Apparently the importance of embodied energy is somewhat controversial, which surprises me as it seems to be a measurable quantity that can be characterized as to source and impact on the environment, although in some cases the characterization will change over time or location. Lloyd Alter on Treehugger.com presents some thoughts on the subject:
Embodied energy, the energy “baked in” to materials, is a controversial subject. Some experts do not think it very important, since adding a little embodied energy in the form of insulation will save many times as much energy over the life of the building. Others believe that a long life cycle is far more important, so if more durable materials have a little more embodied energy, so be it. Most don’t even bother thinking about it at all. (More explaining on TreeHugger here) …

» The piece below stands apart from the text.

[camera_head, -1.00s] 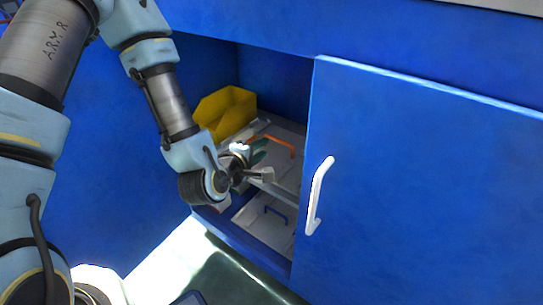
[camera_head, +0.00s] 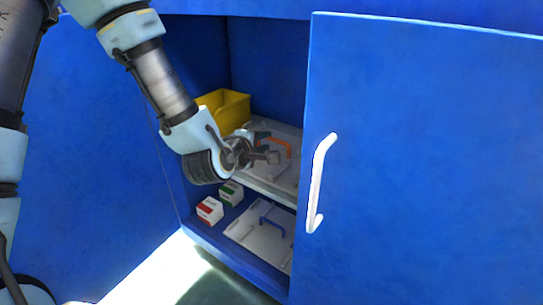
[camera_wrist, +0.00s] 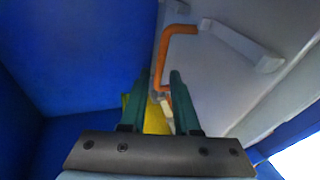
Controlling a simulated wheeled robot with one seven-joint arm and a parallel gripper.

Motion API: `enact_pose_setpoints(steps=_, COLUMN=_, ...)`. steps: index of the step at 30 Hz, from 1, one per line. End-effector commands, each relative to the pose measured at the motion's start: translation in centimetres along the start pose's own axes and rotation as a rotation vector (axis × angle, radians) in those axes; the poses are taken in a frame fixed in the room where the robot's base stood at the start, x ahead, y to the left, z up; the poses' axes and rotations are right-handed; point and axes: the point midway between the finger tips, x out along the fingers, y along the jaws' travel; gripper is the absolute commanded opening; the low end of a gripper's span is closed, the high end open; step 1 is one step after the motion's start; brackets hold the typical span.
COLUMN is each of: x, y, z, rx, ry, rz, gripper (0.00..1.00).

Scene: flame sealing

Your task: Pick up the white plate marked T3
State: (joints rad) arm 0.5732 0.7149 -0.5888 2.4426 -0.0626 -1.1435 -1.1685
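A white plate with an orange handle (camera_head: 278,146) lies on the cabinet's upper shelf; its white surface (camera_wrist: 218,88) fills the right of the wrist view. A second white plate (camera_head: 262,241) with a blue handle (camera_head: 275,214) lies on the lower level. No T3 mark is readable on either. My gripper (camera_head: 273,157) is at the upper shelf, near the orange handle. In the wrist view its green fingers (camera_wrist: 160,78) are apart, with the near end of the orange handle (camera_wrist: 161,50) in line with the gap. I cannot tell whether the handle is between them.
A yellow bin (camera_head: 225,108) stands at the back left of the upper shelf. A red-and-white box (camera_head: 209,210) and a green-and-white box (camera_head: 231,193) stand below. The blue door (camera_head: 430,160) with its white handle (camera_head: 319,185) bounds the opening on the right.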

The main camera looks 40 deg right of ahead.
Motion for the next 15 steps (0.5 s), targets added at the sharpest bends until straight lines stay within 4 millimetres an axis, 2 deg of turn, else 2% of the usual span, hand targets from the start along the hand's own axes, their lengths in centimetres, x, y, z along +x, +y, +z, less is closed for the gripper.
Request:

In Dhaka, the capital city of Bangladesh, the embodied energy and carbon from making bricks and tile is “responsible for 58% of the capital city’s air pollution — much more than cars, power generation and other industries combined.”
Brick kilns are a major source of air pollution not just in Bangladesh but across South Asia and China, together accounting for 75% of the global consumption of clay bricks. More than one trillion bricks are produced annually in these countries, resulting in 1.4% of global GHG emissions. To avoid the continued compulsive use of such resource-intensive building materials, actionable change must occur. [Prashant Kapoor]
He also explains why the more efficient the building is, the bigger the problem becomes. “The reality is that as energy consumption is driven down, the relative importance of embodied energy increases.”
I think Lloyd misstates the scenario – it’s not a bigger problem. It hasn’t grown in absolute numbers. Simply, as the operational efficiencies of running a building improve, the embodied energy becomes a larger and larger target.
And it is important, because as the human population continues to increase, more buildings will be constructed, and thus embodied energy needs to be carefully analyzed as to its character (i.e., source) and how its use will improve the building.